Task goal -> Scan the material and copy every line in which "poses" appears.

Start of Data shown

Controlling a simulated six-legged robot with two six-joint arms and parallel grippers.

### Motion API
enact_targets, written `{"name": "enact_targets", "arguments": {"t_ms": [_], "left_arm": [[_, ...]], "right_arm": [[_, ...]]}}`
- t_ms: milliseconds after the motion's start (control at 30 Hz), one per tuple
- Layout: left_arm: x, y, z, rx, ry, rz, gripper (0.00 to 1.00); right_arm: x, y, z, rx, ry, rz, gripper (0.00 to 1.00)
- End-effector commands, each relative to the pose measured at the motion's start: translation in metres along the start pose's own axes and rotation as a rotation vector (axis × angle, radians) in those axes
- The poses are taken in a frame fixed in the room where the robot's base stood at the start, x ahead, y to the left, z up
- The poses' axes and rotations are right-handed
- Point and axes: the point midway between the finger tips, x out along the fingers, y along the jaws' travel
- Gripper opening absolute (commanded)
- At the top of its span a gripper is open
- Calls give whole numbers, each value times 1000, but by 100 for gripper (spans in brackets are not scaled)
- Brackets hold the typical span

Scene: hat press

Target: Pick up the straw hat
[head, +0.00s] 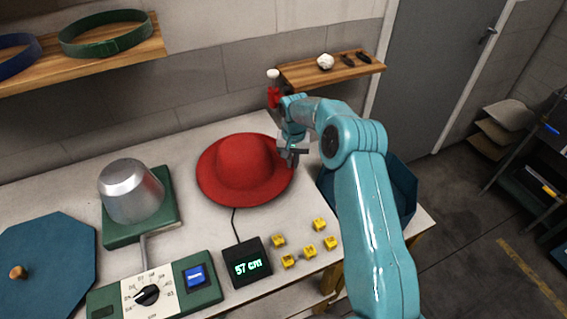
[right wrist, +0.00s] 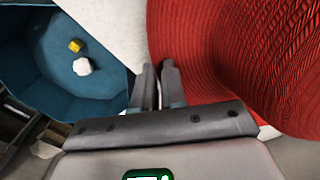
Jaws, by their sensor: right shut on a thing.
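The only whole hat on the table is a red one (head: 243,165) with a round crown and a wide brim, lying brim down. In the right wrist view its red surface (right wrist: 200,50) shows a fine ribbed weave. My right gripper (head: 291,158) is at the right edge of the brim. In the right wrist view its two fingers (right wrist: 159,78) are close together at the brim's edge, shut on it. The fingertips partly hide the gripped edge. The hat looks level and at the table surface; I cannot tell any gap below it. My left gripper is not in view.
A blue bin (head: 404,184) stands right of the table, behind my right arm. Left are a metal hat block (head: 131,191) on a green base and a control panel (head: 152,294). A display (head: 246,264) and several yellow blocks (head: 288,261) lie in front. A shelf (head: 330,72) hangs behind.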

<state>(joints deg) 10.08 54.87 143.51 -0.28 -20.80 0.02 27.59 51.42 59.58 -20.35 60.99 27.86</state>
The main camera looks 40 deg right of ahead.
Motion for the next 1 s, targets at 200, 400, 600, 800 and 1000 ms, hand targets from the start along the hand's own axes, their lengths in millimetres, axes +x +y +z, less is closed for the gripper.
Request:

End of Data shown

Expected answer ->
- The poses are taken in a frame fixed in the room where the robot's base stood at the start, x ahead, y to the left, z up
- The poses' axes and rotations are right-handed

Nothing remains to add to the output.